[BEGIN LISTING]

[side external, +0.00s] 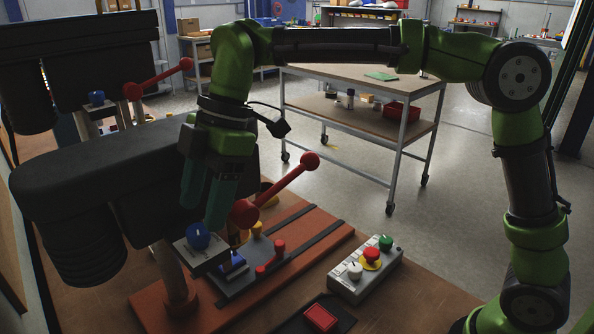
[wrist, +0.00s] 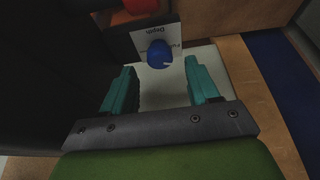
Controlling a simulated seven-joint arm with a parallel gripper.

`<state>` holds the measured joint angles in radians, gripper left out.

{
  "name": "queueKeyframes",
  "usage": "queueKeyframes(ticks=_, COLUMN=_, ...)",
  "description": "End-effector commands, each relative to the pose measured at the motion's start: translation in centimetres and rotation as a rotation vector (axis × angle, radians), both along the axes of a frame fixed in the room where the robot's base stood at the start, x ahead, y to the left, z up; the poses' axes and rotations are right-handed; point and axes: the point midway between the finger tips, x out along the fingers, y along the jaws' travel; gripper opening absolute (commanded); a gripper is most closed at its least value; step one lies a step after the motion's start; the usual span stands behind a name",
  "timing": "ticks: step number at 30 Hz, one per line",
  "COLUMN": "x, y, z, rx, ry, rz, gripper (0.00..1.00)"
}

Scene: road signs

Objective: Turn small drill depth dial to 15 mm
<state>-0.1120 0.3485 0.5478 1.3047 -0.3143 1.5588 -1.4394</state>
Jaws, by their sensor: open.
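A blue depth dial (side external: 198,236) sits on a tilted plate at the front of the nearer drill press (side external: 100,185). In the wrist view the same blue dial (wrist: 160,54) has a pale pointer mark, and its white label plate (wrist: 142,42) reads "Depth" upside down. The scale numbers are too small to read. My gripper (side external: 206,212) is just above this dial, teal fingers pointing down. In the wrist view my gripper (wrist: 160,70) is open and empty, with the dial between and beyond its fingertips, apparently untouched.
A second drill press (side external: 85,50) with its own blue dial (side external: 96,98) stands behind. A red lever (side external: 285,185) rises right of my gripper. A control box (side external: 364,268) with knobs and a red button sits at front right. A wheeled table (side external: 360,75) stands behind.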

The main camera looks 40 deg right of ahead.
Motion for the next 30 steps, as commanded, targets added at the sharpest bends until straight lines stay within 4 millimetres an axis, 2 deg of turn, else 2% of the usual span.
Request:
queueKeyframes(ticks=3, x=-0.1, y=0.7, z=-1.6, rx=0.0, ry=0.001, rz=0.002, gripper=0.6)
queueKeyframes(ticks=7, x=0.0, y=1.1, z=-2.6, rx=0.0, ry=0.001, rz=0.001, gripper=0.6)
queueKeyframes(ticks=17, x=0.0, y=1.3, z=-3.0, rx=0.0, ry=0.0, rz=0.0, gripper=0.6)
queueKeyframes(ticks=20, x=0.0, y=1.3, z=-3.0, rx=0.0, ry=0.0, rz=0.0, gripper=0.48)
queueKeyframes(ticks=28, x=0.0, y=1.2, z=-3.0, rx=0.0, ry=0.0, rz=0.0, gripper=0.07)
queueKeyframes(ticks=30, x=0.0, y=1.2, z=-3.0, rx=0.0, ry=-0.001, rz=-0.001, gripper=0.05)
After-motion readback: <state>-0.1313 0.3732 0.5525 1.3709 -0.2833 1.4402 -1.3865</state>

[END LISTING]
[BEGIN LISTING]

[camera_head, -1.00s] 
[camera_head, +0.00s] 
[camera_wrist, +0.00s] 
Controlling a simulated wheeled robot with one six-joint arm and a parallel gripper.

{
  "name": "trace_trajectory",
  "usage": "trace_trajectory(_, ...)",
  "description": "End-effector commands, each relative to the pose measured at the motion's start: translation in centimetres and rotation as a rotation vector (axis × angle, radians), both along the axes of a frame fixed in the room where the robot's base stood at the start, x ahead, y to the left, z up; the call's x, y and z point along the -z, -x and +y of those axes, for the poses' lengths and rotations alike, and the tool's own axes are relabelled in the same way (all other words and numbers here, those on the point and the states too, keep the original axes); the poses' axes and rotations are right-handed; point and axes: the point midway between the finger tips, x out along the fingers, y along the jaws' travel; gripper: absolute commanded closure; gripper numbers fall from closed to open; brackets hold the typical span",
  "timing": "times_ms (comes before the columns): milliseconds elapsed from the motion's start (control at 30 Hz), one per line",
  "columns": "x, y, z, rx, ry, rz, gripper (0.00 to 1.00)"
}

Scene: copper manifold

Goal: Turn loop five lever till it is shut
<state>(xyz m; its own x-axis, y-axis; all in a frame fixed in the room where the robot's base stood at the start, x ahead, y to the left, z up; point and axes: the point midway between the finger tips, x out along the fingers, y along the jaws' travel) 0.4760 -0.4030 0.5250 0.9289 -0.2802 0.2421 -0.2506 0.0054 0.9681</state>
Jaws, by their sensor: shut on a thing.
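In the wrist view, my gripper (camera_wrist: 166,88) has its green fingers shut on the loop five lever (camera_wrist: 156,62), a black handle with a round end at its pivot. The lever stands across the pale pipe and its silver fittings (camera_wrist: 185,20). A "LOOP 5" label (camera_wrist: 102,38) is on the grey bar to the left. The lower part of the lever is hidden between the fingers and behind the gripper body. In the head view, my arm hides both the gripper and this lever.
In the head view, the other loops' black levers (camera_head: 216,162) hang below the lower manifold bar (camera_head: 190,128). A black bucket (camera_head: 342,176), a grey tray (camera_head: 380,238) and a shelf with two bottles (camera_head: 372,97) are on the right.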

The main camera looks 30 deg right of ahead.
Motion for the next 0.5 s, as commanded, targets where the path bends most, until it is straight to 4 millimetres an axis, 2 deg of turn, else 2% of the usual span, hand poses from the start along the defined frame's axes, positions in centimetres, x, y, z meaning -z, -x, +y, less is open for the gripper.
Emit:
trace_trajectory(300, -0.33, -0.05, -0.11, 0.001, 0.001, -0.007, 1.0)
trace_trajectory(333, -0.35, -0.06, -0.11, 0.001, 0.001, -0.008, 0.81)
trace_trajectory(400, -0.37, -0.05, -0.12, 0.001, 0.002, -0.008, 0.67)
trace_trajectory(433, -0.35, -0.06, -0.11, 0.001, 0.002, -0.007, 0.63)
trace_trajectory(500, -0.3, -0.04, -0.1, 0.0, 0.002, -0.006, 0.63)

[END LISTING]
[BEGIN LISTING]

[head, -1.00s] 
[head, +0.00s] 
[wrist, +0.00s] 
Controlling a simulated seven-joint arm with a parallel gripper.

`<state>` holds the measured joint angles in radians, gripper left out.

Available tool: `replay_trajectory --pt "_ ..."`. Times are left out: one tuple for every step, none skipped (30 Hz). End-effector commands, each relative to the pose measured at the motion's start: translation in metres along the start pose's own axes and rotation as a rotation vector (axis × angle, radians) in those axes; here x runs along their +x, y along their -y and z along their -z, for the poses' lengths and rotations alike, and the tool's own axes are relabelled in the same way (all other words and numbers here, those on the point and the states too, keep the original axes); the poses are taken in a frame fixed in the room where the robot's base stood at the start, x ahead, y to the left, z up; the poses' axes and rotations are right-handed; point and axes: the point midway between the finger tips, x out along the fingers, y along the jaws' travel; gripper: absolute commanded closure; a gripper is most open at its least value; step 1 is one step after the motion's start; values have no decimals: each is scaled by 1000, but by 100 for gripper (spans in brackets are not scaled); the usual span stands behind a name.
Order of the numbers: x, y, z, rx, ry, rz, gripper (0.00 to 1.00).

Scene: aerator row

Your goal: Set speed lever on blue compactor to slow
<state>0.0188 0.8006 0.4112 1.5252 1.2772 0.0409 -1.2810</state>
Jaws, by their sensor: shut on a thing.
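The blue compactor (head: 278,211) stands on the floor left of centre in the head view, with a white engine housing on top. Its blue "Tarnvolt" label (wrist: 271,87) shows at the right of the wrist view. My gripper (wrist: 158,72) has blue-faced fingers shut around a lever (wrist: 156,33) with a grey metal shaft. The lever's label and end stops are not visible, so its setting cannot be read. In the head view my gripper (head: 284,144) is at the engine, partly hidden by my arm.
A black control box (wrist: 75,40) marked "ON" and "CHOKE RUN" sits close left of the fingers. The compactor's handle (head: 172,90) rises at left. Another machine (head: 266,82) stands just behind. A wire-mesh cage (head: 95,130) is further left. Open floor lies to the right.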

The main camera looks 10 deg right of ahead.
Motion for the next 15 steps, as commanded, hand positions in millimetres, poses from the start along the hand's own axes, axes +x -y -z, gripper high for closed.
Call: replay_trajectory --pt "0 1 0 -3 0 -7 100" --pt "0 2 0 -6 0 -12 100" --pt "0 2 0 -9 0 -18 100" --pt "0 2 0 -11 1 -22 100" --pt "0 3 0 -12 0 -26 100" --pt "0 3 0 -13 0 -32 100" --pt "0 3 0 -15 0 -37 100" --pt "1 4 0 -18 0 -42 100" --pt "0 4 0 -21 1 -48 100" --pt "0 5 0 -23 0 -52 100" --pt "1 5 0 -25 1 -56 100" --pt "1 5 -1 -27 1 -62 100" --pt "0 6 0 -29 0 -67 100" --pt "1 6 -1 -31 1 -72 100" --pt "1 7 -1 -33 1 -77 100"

[END LISTING]

• [THE REQUEST]
Above are the records; from them, give again exactly the lines from the one containing "<state>0.0188 0.8006 0.4112" through the one containing "Motion for the next 15", both included.

• [SOLUTION TO THIS TASK]
<state>0.0188 0.8006 0.4112 1.5252 1.2772 0.0409 -1.2810</state>
Jaws, by their sensor: shut on a thing.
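The blue compactor (head: 278,211) stands on the floor left of centre in the head view, with a white engine housing on top. Its blue "Tarnvolt" label (wrist: 271,87) shows at the right of the wrist view. My gripper (wrist: 158,72) has blue-faced fingers shut around a lever (wrist: 156,33) with a grey metal shaft. The lever's label and end stops are not visible, so its setting cannot be read. In the head view my gripper (head: 284,144) is at the engine, partly hidden by my arm.
A black control box (wrist: 75,40) marked "ON" and "CHOKE RUN" sits close left of the fingers. The compactor's handle (head: 172,90) rises at left. Another machine (head: 266,82) stands just behind. A wire-mesh cage (head: 95,130) is further left. Open floor lies to the right.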

The main camera looks 10 deg right of ahead.
Motion for the next 15 steps, as commanded, hand positions in millimetres, poses from the start along the hand's own axes, axes +x -y -z, gripper high for closed.

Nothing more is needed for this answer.